EXERCISE DIRECTIONS
Select each line where the word "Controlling" appears.

========================

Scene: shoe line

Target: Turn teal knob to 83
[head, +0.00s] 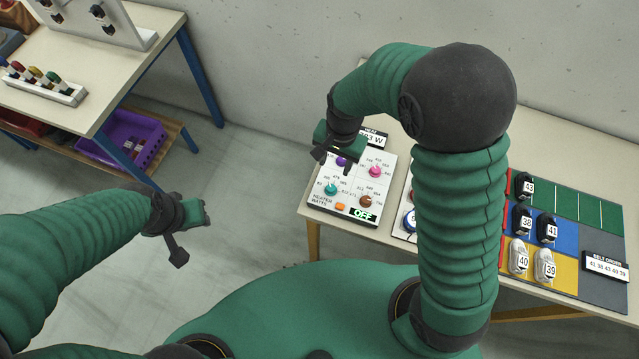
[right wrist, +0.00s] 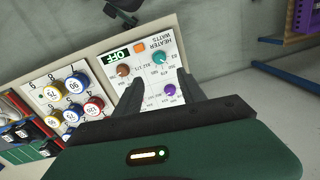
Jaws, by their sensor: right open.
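The teal knob (head: 331,188) is on the front left of a white heater panel (head: 323,203). It also shows in the right wrist view (right wrist: 158,53), beyond my fingertips. My right gripper (head: 337,155) is open and empty above the panel's back left, close over the purple knob (head: 342,162). In the right wrist view my right gripper (right wrist: 160,80) has its fingers spread, apart from the teal knob. The panel's display (head: 376,139) is partly hidden by the gripper; its end reads "03 W". My left gripper (head: 192,232) is open and empty over the floor.
Pink (head: 375,171) and brown (head: 366,201) knobs share the panel, with an orange button (head: 341,207) and an "OFF" sign (head: 363,214). Numbered shoes (head: 519,257) stand on coloured mats to the right. Another table (head: 112,88) is at the upper left.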

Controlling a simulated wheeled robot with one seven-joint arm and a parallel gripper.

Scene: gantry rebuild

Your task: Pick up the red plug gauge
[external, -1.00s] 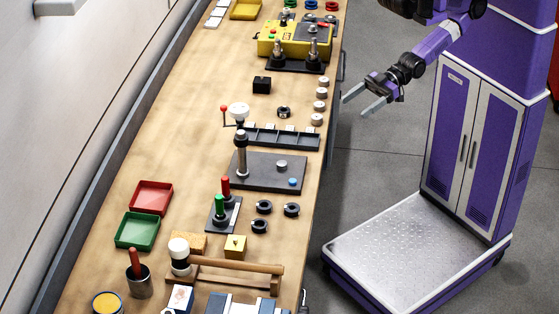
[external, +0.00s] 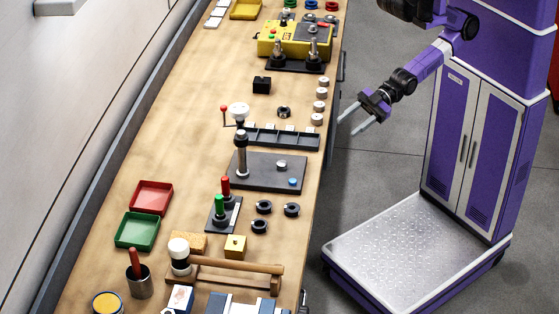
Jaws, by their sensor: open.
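The red plug gauge (external: 226,186) stands upright in a dark stand (external: 224,214) on the bench, behind a green gauge (external: 219,205) in the same stand. Only its red handle shows clearly; its lower end is hidden. My gripper (external: 347,125) is open and empty. It hangs past the bench's right edge, to the right of and farther back than the red plug gauge, well apart from it.
A dark plate with a tall post (external: 241,155) stands just behind the gauges. Black rings (external: 264,207) lie to their right, and red (external: 151,197) and green (external: 137,230) trays to their left. A mallet (external: 235,264) lies in front. Bare bench shows at the left rear.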

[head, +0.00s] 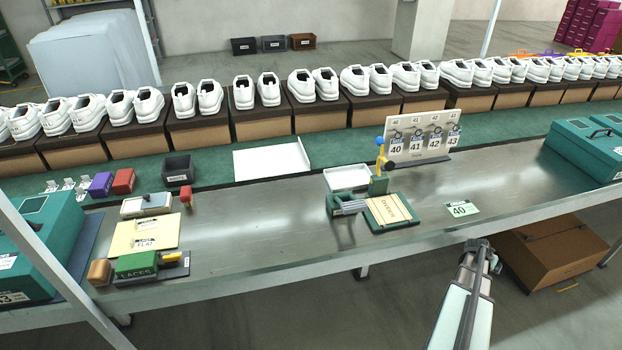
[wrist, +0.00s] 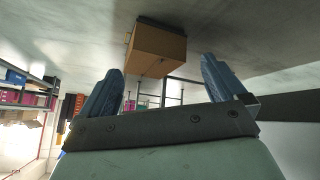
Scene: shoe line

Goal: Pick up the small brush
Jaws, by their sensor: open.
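I cannot identify the small brush for certain at this size. Candidates are in the head view on the left of the metal bench (head: 270,235): a pale block on a grey base (head: 146,205), and a small brown block (head: 100,272) at the front edge beside the green LACES block (head: 136,265). My gripper (head: 477,246) is at the right, by the bench's front edge, far from these. In the wrist view my gripper (wrist: 162,88) has its two blue fingers wide apart with nothing between them.
A yellow FLAT card (head: 145,236), a small red piece (head: 187,196) and a black bin (head: 178,169) are on the left. A green-framed fixture (head: 400,222) and a number 40 card (head: 460,209) lie nearer my gripper. The bench middle is clear. A cardboard box (head: 550,250) is below right.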

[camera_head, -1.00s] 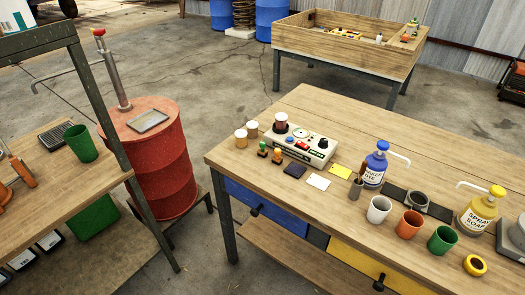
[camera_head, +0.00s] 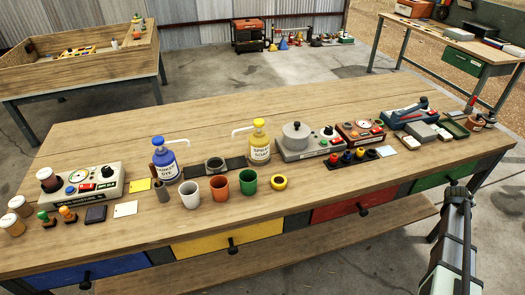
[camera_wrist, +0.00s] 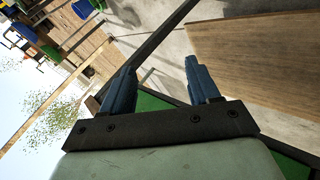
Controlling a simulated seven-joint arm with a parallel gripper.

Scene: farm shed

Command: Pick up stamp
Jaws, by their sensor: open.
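Two small stamps with knob handles stand upright at the left end of the long wooden workbench (camera_head: 300,195) in the head view: a green one (camera_head: 43,216) and an orange one (camera_head: 67,213). A dark flat pad (camera_head: 95,214) and a white card (camera_head: 125,209) lie to their right. My gripper (camera_wrist: 160,85) shows in the wrist view with its two blue fingers apart and nothing between them. My arm is at the lower right of the head view, in front of the bench's right end, far from the stamps.
A blue bottle (camera_head: 165,160), several cups including a white one (camera_head: 189,194), and a yellow bottle (camera_head: 259,143) fill the middle. The bench's front strip is mostly clear.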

========================

COMPLETE RESPONSE
Controlling a simulated wheeled robot with one seven-joint arm and a parallel gripper.
Controlling a simulated seven-joint arm with a parallel gripper.

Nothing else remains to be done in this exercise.